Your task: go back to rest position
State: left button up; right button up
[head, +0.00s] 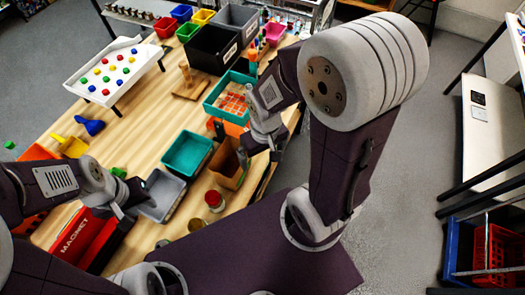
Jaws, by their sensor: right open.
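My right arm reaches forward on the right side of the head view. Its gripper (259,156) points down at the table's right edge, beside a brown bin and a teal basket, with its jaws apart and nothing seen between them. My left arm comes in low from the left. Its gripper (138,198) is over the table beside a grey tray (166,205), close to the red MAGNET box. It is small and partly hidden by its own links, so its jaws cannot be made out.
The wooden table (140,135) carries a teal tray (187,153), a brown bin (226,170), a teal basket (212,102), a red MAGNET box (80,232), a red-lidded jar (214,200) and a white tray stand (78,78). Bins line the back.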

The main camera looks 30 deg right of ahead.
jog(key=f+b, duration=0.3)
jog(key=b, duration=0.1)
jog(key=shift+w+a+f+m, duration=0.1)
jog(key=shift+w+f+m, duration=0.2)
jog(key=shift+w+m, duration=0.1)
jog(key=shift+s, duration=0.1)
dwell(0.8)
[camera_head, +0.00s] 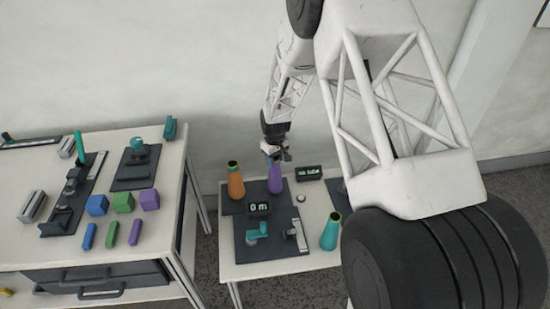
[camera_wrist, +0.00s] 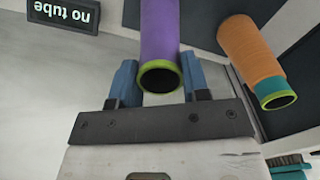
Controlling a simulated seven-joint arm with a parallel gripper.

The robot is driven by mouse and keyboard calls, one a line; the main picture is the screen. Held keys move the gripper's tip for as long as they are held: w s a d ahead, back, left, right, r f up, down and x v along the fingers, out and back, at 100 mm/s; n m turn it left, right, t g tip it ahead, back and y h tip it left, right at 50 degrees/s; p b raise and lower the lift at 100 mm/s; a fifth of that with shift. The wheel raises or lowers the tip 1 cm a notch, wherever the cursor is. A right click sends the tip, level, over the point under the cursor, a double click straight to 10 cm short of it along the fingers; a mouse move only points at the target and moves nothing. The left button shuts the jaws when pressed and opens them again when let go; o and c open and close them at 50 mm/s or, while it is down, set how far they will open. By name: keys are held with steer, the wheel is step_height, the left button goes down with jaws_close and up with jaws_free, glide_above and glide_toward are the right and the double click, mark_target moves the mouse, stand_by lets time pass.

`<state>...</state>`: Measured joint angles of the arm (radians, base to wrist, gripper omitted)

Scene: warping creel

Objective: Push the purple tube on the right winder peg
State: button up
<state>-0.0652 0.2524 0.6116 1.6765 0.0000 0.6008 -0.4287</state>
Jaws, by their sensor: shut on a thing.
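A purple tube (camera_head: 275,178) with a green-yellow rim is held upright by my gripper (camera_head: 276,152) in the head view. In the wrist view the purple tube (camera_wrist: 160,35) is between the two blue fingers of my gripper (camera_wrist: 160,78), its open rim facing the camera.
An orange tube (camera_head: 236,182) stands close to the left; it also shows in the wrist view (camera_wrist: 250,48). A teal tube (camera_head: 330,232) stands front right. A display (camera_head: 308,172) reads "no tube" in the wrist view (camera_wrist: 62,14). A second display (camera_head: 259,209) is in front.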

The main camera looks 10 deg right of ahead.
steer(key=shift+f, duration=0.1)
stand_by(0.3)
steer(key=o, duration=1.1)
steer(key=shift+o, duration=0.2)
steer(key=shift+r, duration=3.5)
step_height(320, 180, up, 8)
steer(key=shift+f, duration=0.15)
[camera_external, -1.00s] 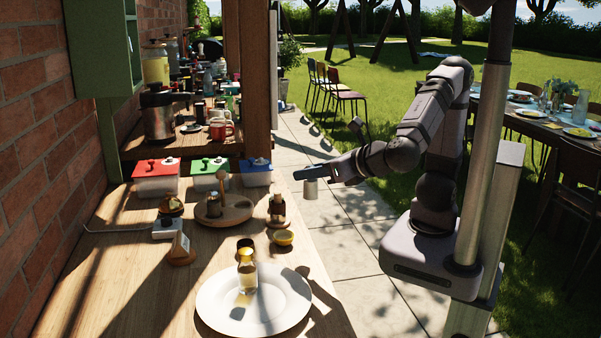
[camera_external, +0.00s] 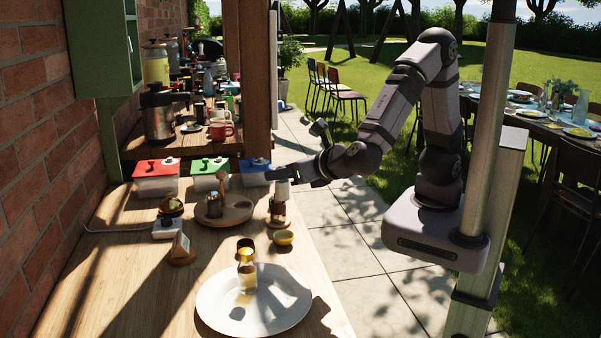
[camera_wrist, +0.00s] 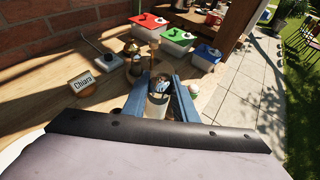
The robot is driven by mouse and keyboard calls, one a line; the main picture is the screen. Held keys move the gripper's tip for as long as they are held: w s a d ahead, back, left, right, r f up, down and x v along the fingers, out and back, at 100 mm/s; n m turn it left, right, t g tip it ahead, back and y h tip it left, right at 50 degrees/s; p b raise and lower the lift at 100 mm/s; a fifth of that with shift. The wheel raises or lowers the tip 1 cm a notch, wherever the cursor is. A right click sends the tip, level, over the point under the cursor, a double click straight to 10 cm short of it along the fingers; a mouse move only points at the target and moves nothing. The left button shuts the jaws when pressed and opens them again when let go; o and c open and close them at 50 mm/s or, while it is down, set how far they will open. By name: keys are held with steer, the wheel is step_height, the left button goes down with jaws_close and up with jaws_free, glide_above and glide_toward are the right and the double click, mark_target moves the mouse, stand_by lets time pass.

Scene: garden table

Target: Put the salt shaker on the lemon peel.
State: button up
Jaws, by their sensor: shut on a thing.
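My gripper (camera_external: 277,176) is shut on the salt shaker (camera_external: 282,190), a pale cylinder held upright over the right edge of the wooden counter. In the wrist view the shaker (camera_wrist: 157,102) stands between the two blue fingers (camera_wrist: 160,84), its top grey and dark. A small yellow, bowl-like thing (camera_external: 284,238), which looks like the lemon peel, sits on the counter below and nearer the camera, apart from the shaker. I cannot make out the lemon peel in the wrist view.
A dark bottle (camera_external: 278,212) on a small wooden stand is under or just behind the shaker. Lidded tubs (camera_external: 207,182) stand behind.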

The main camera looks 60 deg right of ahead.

════════

DIRECTIVE: Your copy should match the entries exactly, minus the pictures.

RESULT OF THIS TASK:
Your task: go back to rest position
State: left button up; right button up
[head, +0.00s] 
Jaws, by their sensor: right open.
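My right arm reaches forward on the right side of the head view. Its gripper (259,156) points down at the table's right edge, beside a brown bin and a teal basket, with its jaws apart and nothing seen between them. My left arm comes in low from the left. Its gripper (138,198) is over the table beside a grey tray (166,205), close to the red MAGNET box. It is small and partly hidden by its own links, so its jaws cannot be made out.
The wooden table (140,135) carries a teal tray (187,153), a brown bin (226,170), a teal basket (212,102), a red MAGNET box (80,232), a red-lidded jar (214,200) and a white tray stand (78,78). Bins line the back.

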The main camera looks 30 deg right of ahead.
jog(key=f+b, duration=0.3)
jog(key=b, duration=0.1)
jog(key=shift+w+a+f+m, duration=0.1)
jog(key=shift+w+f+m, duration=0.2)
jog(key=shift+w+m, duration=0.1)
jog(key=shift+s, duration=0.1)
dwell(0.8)
[camera_head, +0.00s] 
[camera_wrist, +0.00s] 
Controlling a simulated seven-joint arm with a parallel gripper.

The robot is driven by mouse and keyboard calls, one a line; the main picture is the screen. Held keys move the gripper's tip for as long as they are held: w s a d ahead, back, left, right, r f up, down and x v along the fingers, out and back, at 100 mm/s; n m turn it left, right, t g tip it ahead, back and y h tip it left, right at 50 degrees/s; p b raise and lower the lift at 100 mm/s; a fifth of that with shift. The wheel raises or lowers the tip 1 cm a notch, wherever the cursor is. A right click sends the tip, level, over the point under the cursor, a double click straight to 10 cm short of it along the fingers; a mouse move only points at the target and moves nothing. The left button shuts the jaws when pressed and opens them again when let go; o and c open and close them at 50 mm/s or, while it is down, set how far they will open. By name: keys are held with steer, the wheel is step_height, the left button goes down with jaws_close and up with jaws_free, glide_above and glide_toward are the right and the double click, mark_target moves the mouse, stand_by lets time pass.

`<state>...</state>`: Measured joint angles of the arm (radians, base to wrist, gripper omitted)

Scene: warping creel

Objective: Push the purple tube on the right winder peg
State: button up
<state>-0.0652 0.2524 0.6116 1.6765 0.0000 0.6008 -0.4287</state>
Jaws, by their sensor: shut on a thing.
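A purple tube (camera_head: 275,178) with a green-yellow rim is held upright by my gripper (camera_head: 276,152) in the head view. In the wrist view the purple tube (camera_wrist: 160,35) is between the two blue fingers of my gripper (camera_wrist: 160,78), its open rim facing the camera.
An orange tube (camera_head: 236,182) stands close to the left; it also shows in the wrist view (camera_wrist: 250,48). A teal tube (camera_head: 330,232) stands front right. A display (camera_head: 308,172) reads "no tube" in the wrist view (camera_wrist: 62,14). A second display (camera_head: 259,209) is in front.

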The main camera looks 10 deg right of ahead.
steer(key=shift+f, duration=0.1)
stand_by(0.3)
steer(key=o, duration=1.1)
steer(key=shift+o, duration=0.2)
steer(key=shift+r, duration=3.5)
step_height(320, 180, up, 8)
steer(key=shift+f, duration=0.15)
[camera_external, -1.00s] 
[camera_external, +0.00s] 
[camera_wrist, +0.00s] 
The robot is driven by mouse and keyboard calls, one a line; the main picture is the screen. Held keys move the gripper's tip for as long as they are held: w s a d ahead, back, left, right, r f up, down and x v along the fingers, out and back, at 100 mm/s; n m turn it left, right, t g tip it ahead, back and y h tip it left, right at 50 degrees/s; p b raise and lower the lift at 100 mm/s; a fifth of that with shift. The wheel raises or lowers the tip 1 cm a notch, wherever the cursor is. A right click sends the tip, level, over the point under the cursor, a double click straight to 10 cm short of it along the fingers; a mouse move only points at the target and moves nothing. The left button shuts the jaws when pressed and opens them again when let go; o and c open and close them at 50 mm/s or, while it is down, set how far they will open. By name: keys are held with steer, the wheel is step_height, the left button goes down with jaws_close and up with jaws_free, glide_above and glide_toward are the right and the double click, mark_target moves the mouse, stand_by lets time pass.

Scene: garden table

Target: Put the salt shaker on the lemon peel.
State: button up
Jaws, by their sensor: shut on a thing.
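My gripper (camera_external: 277,176) is shut on the salt shaker (camera_external: 282,190), a pale cylinder held upright over the right edge of the wooden counter. In the wrist view the shaker (camera_wrist: 157,102) stands between the two blue fingers (camera_wrist: 160,84), its top grey and dark. A small yellow, bowl-like thing (camera_external: 284,238), which looks like the lemon peel, sits on the counter below and nearer the camera, apart from the shaker. I cannot make out the lemon peel in the wrist view.
A dark bottle (camera_external: 278,212) on a small wooden stand is under or just behind the shaker. Lidded tubs (camera_external: 207,182) stand behind.

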The main camera looks 60 deg right of ahead.

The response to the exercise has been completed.